In the tutorial level we played, we had a chance to get used to the basics of moving around the different spots in our base, setting up our defense, and blasting enemy soldiers away. As a mission continues, the enemy units will change things up--what starts as a simple infantry rush quickly becomes a stampede of calvalry units or miniature tanks, and even a huge two-wheeled cannon that stands hundreds of feet high. As the enemy types vary, so too will your tactics--when they bring out the bombers, you'll need to make sure you have antiaircraft gun placements handy. If you're getting overrun by an infantry rush, you can place barbed wire barriers in their path to slow them down and give your gun emplacements time to take them down. Both the enemies you fight and the weapons you use will have their own strengths and weaknesses--your goal will be to use the right tool at the right time to get the job done.
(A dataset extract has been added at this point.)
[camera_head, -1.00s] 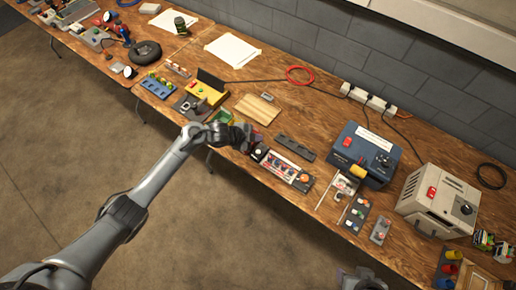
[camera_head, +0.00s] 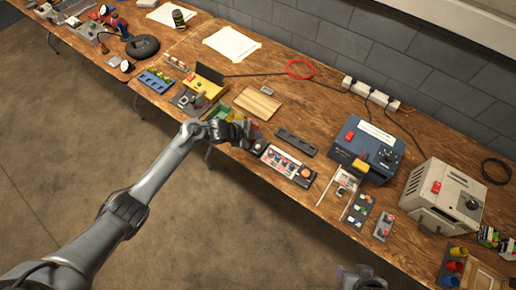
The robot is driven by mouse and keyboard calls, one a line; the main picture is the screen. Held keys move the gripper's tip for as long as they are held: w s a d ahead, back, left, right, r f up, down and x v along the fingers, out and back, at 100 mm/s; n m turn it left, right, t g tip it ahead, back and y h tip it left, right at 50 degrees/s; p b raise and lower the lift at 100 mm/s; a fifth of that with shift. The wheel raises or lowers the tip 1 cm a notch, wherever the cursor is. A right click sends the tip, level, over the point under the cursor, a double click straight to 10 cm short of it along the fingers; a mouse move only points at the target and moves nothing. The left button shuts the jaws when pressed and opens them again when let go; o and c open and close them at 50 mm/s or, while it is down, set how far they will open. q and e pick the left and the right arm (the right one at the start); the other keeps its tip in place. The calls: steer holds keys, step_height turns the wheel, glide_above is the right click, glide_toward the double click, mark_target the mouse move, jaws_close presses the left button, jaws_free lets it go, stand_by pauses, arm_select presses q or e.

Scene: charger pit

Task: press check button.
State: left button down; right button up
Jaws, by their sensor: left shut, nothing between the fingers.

Though you only defend your base in the single-player campaign, multiplayer is a one-on-one match that will include both defending your base and invading your opponent with any kind of unit available to you--including infantry, planes, tanks, and more. All of the units are based on real World War I units, though the game's art style gives the horrors of war a playful, almost nostalgic touch. In fact, if we had to point to one thing as our favorite aspect of Toy Soldiers it would be the art style--this is no blood and guts wargame; instead, the units take their inspiration from the plastic toy soldiers you might have collected as a kid. The toy theme carries through to the environments themselves, with the missions taking place in dioramas built out of the toy boxes the units might have come from. Amid the dramatic wartime landscapes filled with trees, bridges, and buildings, you'll notice the quotidian details of what might be a family living room in the background.
Completing the campaigns will earn you clothing items for your Xbox Live avatar (a gas mask for the British campaign and a German soldier's helmet for the German campaign, specifically), and beating the entire game will unlock survival mode for the various maps. Here the goal will be to survive for as long as possible against an unending wave of enemies (which will also tie to online leaderboards).
While there's a lot to like about Toy Soldiers, we're not entirely sold on the idea of predetermined spots for your gun emplacements--we prefer the relative freedom of traditional tower defense games that let you place your units wherever you like on the battlefield. Still, that's perhaps our only quibble based on what we've seen so far. From its appealing retro presentation to its seemingly addictive gameplay, Toy Soldiers is impressive both as a modern-day downloadable game and as a love letter to a bygone era of childhood amusement. We look forward to diving deeper into the game ahead of its release this spring.